O meio da profissão é repleto de homens, e ela conta que em um de seus empregos, era proibida de buscar amostras para serem utilizadas nos testes de qualidade, por ser mulher. “Diziam que eu podia causar acidente se um homem ficasse distraído por olhar uma mulher. Sofri mais preconceito como engenheira do que na sinuca”, lamenta.

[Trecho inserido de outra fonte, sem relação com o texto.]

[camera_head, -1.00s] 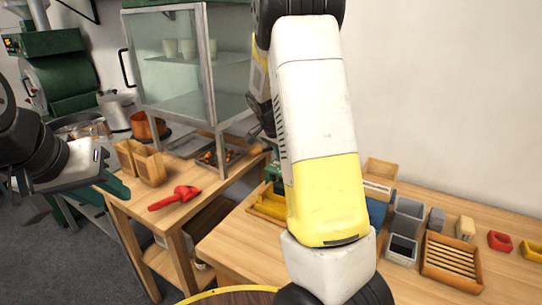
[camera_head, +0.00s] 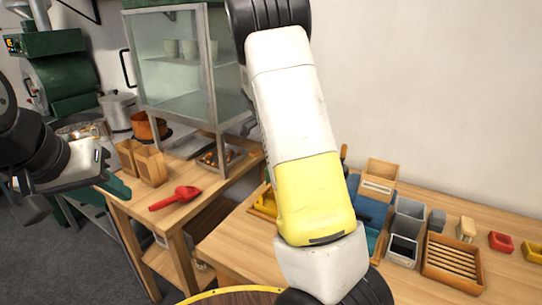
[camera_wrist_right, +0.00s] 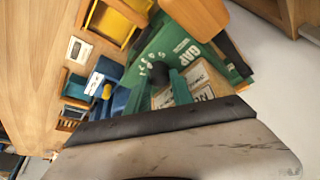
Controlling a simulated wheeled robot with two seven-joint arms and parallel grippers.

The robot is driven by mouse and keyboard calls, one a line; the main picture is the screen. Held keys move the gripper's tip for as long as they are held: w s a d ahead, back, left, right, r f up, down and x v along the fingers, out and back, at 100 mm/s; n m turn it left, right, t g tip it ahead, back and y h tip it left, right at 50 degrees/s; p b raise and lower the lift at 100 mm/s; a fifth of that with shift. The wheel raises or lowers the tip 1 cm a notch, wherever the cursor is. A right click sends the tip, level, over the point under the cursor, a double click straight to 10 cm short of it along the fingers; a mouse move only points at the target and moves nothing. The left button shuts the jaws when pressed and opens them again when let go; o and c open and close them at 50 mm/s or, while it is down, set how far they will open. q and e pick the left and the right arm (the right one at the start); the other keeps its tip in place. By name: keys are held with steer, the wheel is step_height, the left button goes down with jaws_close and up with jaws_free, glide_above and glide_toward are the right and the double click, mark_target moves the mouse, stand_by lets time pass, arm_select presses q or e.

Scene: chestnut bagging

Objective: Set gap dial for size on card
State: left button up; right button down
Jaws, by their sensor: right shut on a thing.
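The green gap panel (camera_wrist_right: 150,60) shows in the right wrist view, with "GAP" lettering and white numbers in an arc. The dark round dial (camera_wrist_right: 193,74) sits beside these numbers. My right gripper (camera_wrist_right: 178,88) has its green fingers at the dial and is shut on it; the pointer's exact setting cannot be read. A pale card (camera_wrist_right: 203,93) with dark print lies by the dial, partly covered. In the head view my right arm hides the panel and dial. My left gripper (camera_head: 118,187) is at the left, away from the panel; its finger gap is unclear.
A red scoop (camera_head: 175,198) and wooden boxes (camera_head: 150,166) stand on the left table. Grey bins (camera_head: 405,230), a slatted wooden tray (camera_head: 453,262) and red and yellow pieces (camera_head: 500,241) are on the right bench. A glass cabinet (camera_head: 170,70) stands behind.

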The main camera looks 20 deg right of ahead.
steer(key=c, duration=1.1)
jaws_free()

No esporte, ela venceu mais facilmente a desconfiança. “Tive alguns momentos de constrangimento e preconceito, porque antes ali era o ambiente só dos homens: ‘que essa mulher está fazendo aqui? O que ela quer?’ Quando viram que era para jogar mesmo, ganhei o respeito. Eu tinha até de cuidar de quem perdia, porque tiravam sarro e eu tinha de falar: ‘o que tem em perder para uma mulher? Sinuca não é força, é destreza’”.
Do lado de fora do jogo
Atualmente, Silvia dá aulas e vende material de sinuca. Trabalha também na coordenação de campeonatos - e é por isso que sequer sabe se terá tempo de jogar no Brasileiro deste ano. Para ela, a procura pelo esporte aumentou, e em particular das mulheres.
“Hoje temos muitos bares, salões e baladas com mesa, então as mulheres se cansaram de ficar só acompanhando namorado, ou vendo os homens jogar. Então elas têm me procurado bastante. E o esporte atrai todo tipo de gente. Dou aulas de porteiros de prédio a presidentes de multinacional”, contou ela, que foi comentarista da ESPN por quatro anos, mas deixou o canal por conta do fim das transmissões.
Ela também foi uma das primeiras árbitras da modalidade. Tudo isso acompanhada de perto pelo pai, orgulhoso. No começo, ele duvidava: “você está me roubando nos pontos”, acusava. Depois, teve de dar o braço a torcer. Tinha sido superado e colocado de escanteio, como espectador dos dotes da filha.